National police spokesperson Brigadier Vishnu Naidoo said Lawrence Mamogobo, a former designated firearms officer at the Pretoria Central Police Station, was last week sentenced to 13 years in prison after he was found to have fraudulently sold various falsified firearm training certificates, firearm competency certificates and firearm licences.
He was one of the 20 people who, amongst them, included two brigadiers, two colonels and 12 admin clerks, who were suspended by the SAPS management when allegations of corruption in the issuing of firearm licences at the police’s Central Firearm Registry first emerged about three years ago.
At the time of his conviction, Mamogobo had already been dismissed from the SAPS during the disciplinary process, which happened in 2013. His dismissal followed that of Brigadier Mathapelo Mangwani, the former section head of Central Firearm Registry.

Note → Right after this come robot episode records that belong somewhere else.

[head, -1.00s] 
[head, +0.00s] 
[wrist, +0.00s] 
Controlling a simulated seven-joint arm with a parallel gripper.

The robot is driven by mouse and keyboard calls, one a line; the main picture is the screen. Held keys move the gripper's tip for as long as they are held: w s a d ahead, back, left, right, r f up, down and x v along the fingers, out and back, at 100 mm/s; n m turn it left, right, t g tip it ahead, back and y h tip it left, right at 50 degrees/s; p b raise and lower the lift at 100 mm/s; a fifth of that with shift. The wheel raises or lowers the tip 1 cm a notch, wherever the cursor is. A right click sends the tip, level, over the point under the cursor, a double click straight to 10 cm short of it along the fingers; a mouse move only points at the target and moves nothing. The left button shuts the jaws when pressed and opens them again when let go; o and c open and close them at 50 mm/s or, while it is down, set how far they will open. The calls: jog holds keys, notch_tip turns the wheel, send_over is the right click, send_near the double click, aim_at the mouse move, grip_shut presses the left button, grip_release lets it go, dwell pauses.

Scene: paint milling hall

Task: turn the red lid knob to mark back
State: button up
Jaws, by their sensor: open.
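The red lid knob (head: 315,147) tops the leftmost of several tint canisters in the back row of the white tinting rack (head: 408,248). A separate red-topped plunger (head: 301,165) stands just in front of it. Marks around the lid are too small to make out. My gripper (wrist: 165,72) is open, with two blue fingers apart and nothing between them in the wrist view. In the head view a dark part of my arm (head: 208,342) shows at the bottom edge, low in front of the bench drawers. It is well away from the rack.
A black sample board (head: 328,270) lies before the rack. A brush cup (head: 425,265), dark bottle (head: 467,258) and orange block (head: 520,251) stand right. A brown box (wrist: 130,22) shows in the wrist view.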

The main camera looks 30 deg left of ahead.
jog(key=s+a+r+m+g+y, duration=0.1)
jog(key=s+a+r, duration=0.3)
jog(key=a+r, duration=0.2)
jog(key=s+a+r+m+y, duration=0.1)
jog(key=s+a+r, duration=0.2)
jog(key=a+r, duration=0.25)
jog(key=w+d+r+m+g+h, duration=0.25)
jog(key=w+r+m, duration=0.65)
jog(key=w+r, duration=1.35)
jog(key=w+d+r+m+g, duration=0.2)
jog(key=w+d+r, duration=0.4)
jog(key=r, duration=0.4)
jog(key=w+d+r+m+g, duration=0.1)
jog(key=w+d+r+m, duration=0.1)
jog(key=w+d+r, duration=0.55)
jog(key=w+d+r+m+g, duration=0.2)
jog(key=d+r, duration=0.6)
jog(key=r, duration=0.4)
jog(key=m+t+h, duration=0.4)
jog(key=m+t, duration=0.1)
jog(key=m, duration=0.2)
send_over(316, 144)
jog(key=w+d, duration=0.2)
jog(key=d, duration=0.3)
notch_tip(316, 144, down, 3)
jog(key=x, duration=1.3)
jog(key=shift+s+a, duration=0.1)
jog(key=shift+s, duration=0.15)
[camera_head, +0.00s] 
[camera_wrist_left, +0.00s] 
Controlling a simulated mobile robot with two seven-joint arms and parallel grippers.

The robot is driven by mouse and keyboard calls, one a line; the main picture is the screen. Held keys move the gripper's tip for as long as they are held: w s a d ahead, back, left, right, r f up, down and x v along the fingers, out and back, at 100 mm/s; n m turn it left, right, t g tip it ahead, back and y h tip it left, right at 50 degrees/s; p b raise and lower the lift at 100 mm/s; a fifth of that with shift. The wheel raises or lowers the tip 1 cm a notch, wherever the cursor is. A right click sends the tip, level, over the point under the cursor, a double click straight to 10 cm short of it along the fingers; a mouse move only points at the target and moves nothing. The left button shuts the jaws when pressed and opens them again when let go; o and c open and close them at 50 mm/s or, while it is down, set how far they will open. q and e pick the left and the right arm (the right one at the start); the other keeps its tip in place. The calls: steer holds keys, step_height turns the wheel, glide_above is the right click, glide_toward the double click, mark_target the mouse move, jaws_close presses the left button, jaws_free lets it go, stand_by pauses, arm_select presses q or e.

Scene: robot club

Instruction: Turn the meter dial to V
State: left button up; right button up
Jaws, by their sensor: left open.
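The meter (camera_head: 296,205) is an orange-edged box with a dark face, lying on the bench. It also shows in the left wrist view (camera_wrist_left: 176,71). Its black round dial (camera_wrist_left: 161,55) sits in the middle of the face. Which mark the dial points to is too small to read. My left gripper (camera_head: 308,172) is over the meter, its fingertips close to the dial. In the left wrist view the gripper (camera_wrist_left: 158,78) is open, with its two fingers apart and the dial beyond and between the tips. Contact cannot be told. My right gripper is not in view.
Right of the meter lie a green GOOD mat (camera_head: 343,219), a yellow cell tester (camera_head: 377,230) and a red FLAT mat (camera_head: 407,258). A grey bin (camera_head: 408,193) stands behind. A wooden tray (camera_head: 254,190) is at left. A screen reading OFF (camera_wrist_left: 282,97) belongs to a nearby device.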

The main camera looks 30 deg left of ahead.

National commissioner of the police, General Riah Phiyega, ordered the proper cleaning of the section after allegations of corruption surfaced about the manner in which applications for various forms of firearm licences were being handled.
“Once the SAPS began to serve some of the accused notices of intention to suspend them, four of them, a lieutenant and three admin, clerks opted to resign.”
Mamogobo is the third person to have been dismissed in connection with the central firearm registry debacle, and one of seven people who parted ways with the SAPS over this.
“Of the initial 20, only three are still on suspension while undergoing disciplinary hearings while the remainder have been given warnings and, in some cases, acquitted and are back at work,” Naidoo said.
“We believe that last week’s sentence will serve as a necessary lesson to anyone in position of authority never to betray trust bestowed upon them by the laws of this country. Mamogobo, and others before him, are the primary reason the SAPS is always severely criticised by the public and the media, something that should aggrieve the honest members in our ranks as they are often depicted in same light,” said Phiyega.